Bloodstock Open Air 2017

Catton Park, Derbyshire || 10-13 August 2017

Review by Matt Mills || Photos by Mark Ellis – Shoot The Groove


In the UK, the two biggest heavy hitters when it comes to metal festivals are the enormous Download and the niche-yet-beloved Bloodstock. And while Download 2017 saw the three-day get-together pander to a more mainstream, melodic rock demographic thanks to the appearance of names like Biffy Clyro, AFI, Good Charlotte and A Day to Remember, this year’s Bloodstock brought with it new, extreme heights for the Catton Park rock-a-thon.

Battle Beast
Battle Beast

The festival came to life on the evening of Thursday, 10th August, where its second stage, the Sophie Lancaster Stage, opened early to accommodate four up-and-comers: Ramage Inc., Gurt, Wind Rose and the headlining Battle Beast.
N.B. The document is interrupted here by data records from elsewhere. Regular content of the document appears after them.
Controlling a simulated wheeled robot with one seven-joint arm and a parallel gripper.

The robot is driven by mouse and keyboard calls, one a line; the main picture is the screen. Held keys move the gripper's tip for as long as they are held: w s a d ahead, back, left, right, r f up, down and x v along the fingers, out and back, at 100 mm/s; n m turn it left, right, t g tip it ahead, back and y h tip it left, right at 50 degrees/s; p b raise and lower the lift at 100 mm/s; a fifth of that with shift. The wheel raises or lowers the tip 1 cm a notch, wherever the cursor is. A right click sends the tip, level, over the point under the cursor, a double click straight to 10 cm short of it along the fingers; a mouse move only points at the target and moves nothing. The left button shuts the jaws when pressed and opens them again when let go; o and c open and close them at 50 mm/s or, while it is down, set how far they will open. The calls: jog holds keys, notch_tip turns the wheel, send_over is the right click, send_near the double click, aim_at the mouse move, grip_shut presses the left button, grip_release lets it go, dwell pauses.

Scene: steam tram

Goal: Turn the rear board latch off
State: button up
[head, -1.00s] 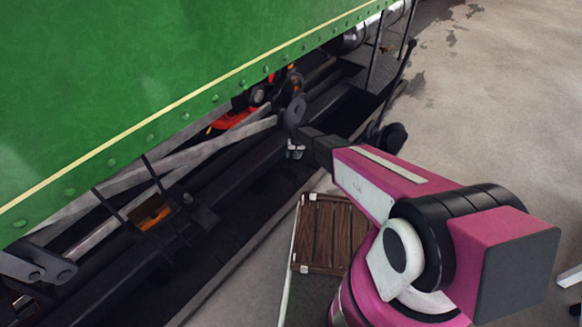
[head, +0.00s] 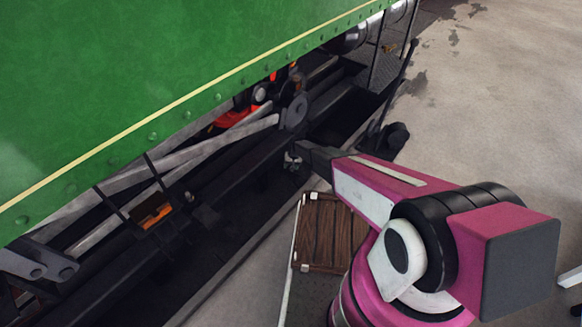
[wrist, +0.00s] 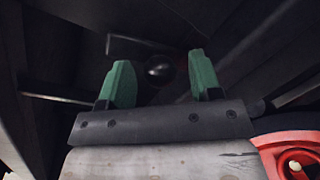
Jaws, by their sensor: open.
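My gripper (head: 293,157) is low beside the green tram (head: 150,85), at the dark running gear under its lower edge. In the wrist view its two green fingertips (wrist: 160,82) stand wide apart. A small dark, shiny round knob (wrist: 160,71) shows between and just beyond them; I cannot tell whether it belongs to the rear board latch. Nothing is seen held. I cannot make out the latch clearly in either view.
Grey rods (head: 200,150) and a round grey disc (head: 296,111) lie close to my gripper. A red part (wrist: 290,152) is at the wrist view's lower right. Paving (head: 490,110) at the right is clear.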

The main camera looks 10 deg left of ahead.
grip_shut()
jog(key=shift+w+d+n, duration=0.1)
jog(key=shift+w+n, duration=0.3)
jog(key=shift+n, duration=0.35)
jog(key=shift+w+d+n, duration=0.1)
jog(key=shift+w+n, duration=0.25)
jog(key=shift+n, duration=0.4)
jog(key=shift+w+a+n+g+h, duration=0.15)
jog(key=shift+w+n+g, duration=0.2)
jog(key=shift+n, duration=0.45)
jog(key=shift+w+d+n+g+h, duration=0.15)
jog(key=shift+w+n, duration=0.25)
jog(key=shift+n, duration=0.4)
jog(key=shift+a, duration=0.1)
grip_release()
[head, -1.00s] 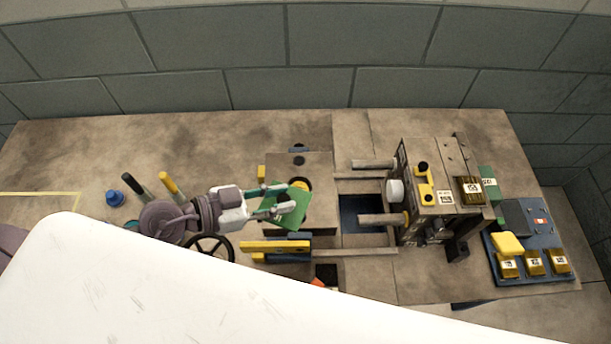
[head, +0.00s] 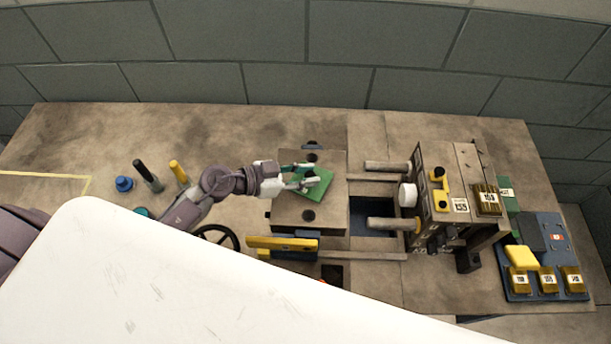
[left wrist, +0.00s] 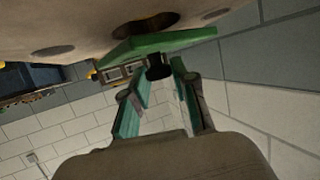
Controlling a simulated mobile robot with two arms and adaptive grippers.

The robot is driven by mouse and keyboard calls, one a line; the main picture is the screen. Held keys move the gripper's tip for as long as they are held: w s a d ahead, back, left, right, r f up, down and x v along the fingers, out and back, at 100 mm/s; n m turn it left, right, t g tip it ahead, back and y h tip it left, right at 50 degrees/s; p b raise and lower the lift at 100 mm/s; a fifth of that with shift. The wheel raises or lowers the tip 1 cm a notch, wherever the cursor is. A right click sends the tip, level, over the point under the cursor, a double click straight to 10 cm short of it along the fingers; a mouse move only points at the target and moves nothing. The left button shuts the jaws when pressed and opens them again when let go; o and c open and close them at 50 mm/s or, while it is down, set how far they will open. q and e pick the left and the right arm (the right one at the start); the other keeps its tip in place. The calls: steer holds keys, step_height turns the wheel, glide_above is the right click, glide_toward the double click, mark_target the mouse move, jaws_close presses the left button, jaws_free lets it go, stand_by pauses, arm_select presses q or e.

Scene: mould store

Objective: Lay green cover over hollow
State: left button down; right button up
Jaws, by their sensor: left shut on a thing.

While all bands welcome Bloodstock 15,000 attendees excellently, it is the latter two acts that are true, early highlights, with the visceral, folk-inclined Italians Wind Rose making their debut on British shores and receiving a plethora of huge pits and walls of death as a result of their powerful, historical tunes. Battle Beast keep the melodies flying high as they take over, bringing Bloodstock back to its power metal roots with the operatic delivery of frontwoman Noora Louhimo.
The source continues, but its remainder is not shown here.